By Ryan LeBlanc
I’m embarrassed to talk about this. I don’t even want to give any specifics at all. But there are things that I don’t like about my body.
I know God created it. I know, at some level, it’s actually pretty awesome. I know I’m basically stuck with it, and I should make the best of it. But there are things about my body I would change if I could.
A few of these things are about shape and appearance, while others have to do with how my neurology and organs function – that is, how I think and feel. Just a few tweaks, here and there, you know?
You probably do. I’ve met some people who are genuinely in love with their own bodies exactly as they are, but they seem to be pretty rare. Most of us, I assume, get frustrated with some aspect of our physicality at some point. Size, skin, muscles, nerves, appetite, aches, smells, effort, awkwardness, fatigue, restlessness – too much, too little, too odd, too normal, the wrong kind, the wrong time. You don’t have to give me specifics, because you already know what yours are. Many of us take it for granted that having a body is a pain in the … well, you know.
I find this widespread frustration challenged by the Catholic celebration of the Assumption of Mary on August 15.
Assumed? Mary just assumed she’d go to heaven because she gave birth to God? No, I thought that, too, until I looked it up. In the Assumption, Mary was taken up (assumed) by God into heaven, both her soul and her body, at the end of her earthly life.
Not just her holy soul, redeemed by her son’s sacrifice, but her body, as well, was acceptable to enter into God’s heavenly presence. For eternity.
How long does it take before I get frustrated with my body? About 30 seconds after I wake up, and my body doesn’t want to get out of bed.
How can the Blessed Virgin Mary be so at peace with her body that she takes it with her into the bliss and beatitude of paradise?

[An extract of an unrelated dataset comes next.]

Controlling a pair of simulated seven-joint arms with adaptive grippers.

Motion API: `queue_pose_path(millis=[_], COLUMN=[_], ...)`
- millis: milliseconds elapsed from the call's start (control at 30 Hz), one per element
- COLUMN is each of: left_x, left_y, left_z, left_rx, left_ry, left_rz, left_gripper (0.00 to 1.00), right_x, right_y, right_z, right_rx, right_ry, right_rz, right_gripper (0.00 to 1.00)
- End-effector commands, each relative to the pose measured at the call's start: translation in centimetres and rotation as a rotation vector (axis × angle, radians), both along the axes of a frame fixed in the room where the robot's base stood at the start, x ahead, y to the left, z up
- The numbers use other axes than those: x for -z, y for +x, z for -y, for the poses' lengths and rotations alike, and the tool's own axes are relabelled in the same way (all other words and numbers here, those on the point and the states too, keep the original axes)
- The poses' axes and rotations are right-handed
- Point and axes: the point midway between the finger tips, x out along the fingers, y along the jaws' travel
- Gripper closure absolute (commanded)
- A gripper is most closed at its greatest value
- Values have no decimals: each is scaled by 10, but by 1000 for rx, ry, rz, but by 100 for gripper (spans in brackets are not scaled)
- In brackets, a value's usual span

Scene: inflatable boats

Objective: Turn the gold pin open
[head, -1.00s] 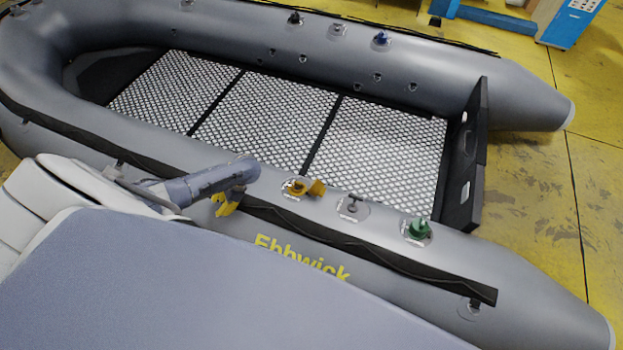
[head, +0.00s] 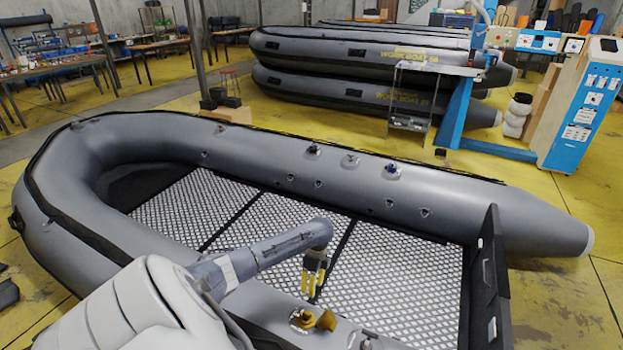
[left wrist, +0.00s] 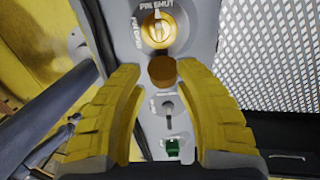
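The gold pin (left wrist: 158,28) sits in a round gold valve on the grey tube in the left wrist view. Its pale slot points up toward the words "PIN SHUT"; another label stands to its left. A darker gold disc, seemingly the valve's cap (left wrist: 162,71), is just below it. In the head view the gold valve (head: 302,319) shows near the bottom edge, with its cap (head: 327,320) to the right. My left gripper (head: 313,284) hangs above the tube, its yellow fingers apart and empty. The valve lies just beyond the fingertips in the left wrist view. My right gripper is not visible.
A grey valve (left wrist: 168,107) and a green valve (left wrist: 173,146) lie further along the same tube. The boat's mesh floor (head: 390,270) is clear, and a black transom (head: 490,275) closes its right end. A blue machine (head: 585,105) stands far behind.

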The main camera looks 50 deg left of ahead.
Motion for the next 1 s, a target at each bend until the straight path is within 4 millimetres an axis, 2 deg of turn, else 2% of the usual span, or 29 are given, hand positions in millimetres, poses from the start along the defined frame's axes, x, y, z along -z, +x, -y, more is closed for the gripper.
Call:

See this is part of the teaching – the mystery – of her Assumption, that the human body is such a wonderful creation that it belongs in the heavenly realm, where corruption and death have no place. What happened in Mary’s life becomes a promise and a guide for each of us body-and-soul human beings, most especially in those moments of self-conscious pride when we think we know better than the One who made us.
To follow her example, we need to see and understand how Mary’s life unfolded according to the plan God always had for her, and which she fully participated in with her fiat – her “yes”.
The flip side of the Marian teaching of the Assumption is that of the Immaculate Conception – the teaching that Mary was conceived without sin. Both through Christ’s cross and so that it could happen, God made Mary as he had made the first man and woman – perfectly aligned for heaven. Throughout her life, by the grace of God, Mary always chose to have God’s way rather than her own. Her trust in God healed the broken trust of Eden.
Her trust.
It seems to me that trust defines how she wrapped up her time on Earth. The teaching about Mary proclaims she was untouched by the stain of Original Sin and the power of death. Yet, Scripture tells us that beneath the cross she tasted bitterly of human violence – the immeasurable hatred inflicted on the body of Christ.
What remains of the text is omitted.